Os contos contemplam desde o terror sobrenatural até outro tipo de horror, aquele gerado por atos humanos, e às vezes as duas coisas se entrelaçam, como em Chuva Forte, no qual a cidade de Cordeiros é atingida por uma chuva de sangue – sangue humano de verdade, e não alguma coisa explicável que apenas se pareça com ele: análises laboratoriais demonstram que é sangue mesmo. O fenômeno fantástico e inacreditável, como ficamos sabendo depois, está relacionado a um segredo obscuro que ficou oculto durante muitos anos, e que se refere a uma decisão tomada em conjunto por vários figurões da sociedade local, decisão essa que custou vidas humanas. E agora parece que alguns espíritos querem vingança.

Um dos contos de que mais gostei foi Branco Como Algodão, que lida com a conhecida lenda urbana da "loira do banheiro", que, com diferentes nomes e certas variações nos detalhes, parece existir no mundo todo, e a cidade de Velha Granada não é exceção: quando um aluno da escola local é encontrado morto no banheiro sob circunstâncias estranhas, o detetive de polícia Louis Trindah vai investigar. Louis é aquele típico policial durão e cético, que tem certeza de que há uma explicação racional e provavelmente bem simples para a coisa toda – mas descobrirá que não é bem assim.

Três que Capturaram o Diabo apresenta uma conversa entre o velho homem do campo Deodoro e seu neto Tavinho; ao ouvir o avô mencionar aleatoriamente o diabo, o garoto quer saber mais sobre esse misterioso personagem, e recebe em resposta uma história da juventude de Deodoro, sobre como o coisa-ruim já andou por aquelas bandas sob disfarce humano.
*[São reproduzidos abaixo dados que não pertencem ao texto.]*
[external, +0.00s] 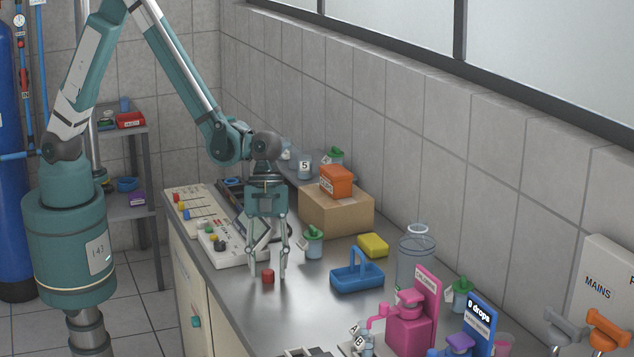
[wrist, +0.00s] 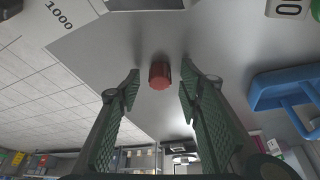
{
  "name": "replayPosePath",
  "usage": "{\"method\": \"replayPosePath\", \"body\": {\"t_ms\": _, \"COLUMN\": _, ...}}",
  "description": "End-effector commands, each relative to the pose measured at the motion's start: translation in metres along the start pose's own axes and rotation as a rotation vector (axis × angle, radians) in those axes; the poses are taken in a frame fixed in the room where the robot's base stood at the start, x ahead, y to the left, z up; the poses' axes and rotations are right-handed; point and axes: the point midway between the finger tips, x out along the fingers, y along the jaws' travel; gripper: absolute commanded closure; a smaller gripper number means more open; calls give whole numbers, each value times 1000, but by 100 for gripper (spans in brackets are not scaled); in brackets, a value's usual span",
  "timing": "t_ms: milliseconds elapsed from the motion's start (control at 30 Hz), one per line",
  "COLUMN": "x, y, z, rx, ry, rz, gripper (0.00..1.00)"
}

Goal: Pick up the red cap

Cesar Bravo obtém um belo efeito nesse conto ao retratar esse mundo interiorano que muitos de nós chegamos a conhecer pelo menos um pouco, onde as pessoas de mais idade geralmente tiveram pouca ou nenhuma instrução, não têm qualquer intimidade com livros, mas mesmo assim, sem saber, dominam uma forma de literatura, já que, para elas, ouvir e contar histórias sempre foi uma parte normal do cotidiano.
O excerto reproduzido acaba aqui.